14/Les historiens qui avaient cru suffisant de se lisser les plumes en disant qu'ils désapprouvaient, bien sûr, une telle loi, tout en comprenant les sentiments de ceux qui la réclamaient à cor et à cris, sont maintenant en première ligne : il suffira qu'une association quelconque de prétendus descendants de gens qui pourraient estimer avoir été victimes de crimes (toujours contre l'humanité) pour geler des domaines de plus en plus vastes de la recherche. Il sera bientôt prudent de conseiller aux étudiants de s'intéresser en priorité des sujets bénins, à éviter l'histoire des chaisières du Luxembourg, qui ont disparu dans des conditions suspectes ou à celle des boulangers, tant sont connus les crimes contre l'humanité dont furent victimes au cours des âges tant de petits mitrons.

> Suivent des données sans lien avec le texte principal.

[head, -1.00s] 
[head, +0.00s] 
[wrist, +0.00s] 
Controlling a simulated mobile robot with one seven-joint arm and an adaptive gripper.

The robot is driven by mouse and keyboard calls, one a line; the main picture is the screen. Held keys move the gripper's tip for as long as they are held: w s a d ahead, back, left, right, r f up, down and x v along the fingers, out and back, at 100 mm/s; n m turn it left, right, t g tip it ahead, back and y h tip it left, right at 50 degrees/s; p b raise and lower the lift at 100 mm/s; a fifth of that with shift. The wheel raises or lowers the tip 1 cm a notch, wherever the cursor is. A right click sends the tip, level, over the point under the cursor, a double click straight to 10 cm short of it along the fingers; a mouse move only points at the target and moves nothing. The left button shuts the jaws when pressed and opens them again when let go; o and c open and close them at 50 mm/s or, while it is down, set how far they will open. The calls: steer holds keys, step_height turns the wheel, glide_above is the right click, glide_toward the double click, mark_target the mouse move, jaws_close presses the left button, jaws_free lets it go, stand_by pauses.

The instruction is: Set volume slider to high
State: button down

Déjà des presses universitaires américaines sont sous pression: des lobbys veulent leur interdire de publier des recherches sur Chypre, sur les Arméniens, sur des personnages de la deuxième guerre mondiale (cas de David Irving)
15/Ce qui frappe une fois de plus, c'est la nullité crasse des considérants de cette lettre. Ce Faugère doit pourtant sortir d'une blenarchie quelconque. On devrait avoir au ministère quelques juristes compétents. Et bien, non. Des nuls, toujours des nuls. Les vigilants, quant à eux, vont vigiler, c'est-à-dire multiplier les procès genre mao et réclamer toujours plus de répression.
16/Ils vont interdire, bien sûr, le livre est déjà presque épuisé. Tout ce qu'ils vont obtenir c'est qu'il se retrouve vite fait sur Internet, avec la mention "interdit par le gouvernement français". Du nanan. Avec ce label de qualité-là, on part vers les gros tirages.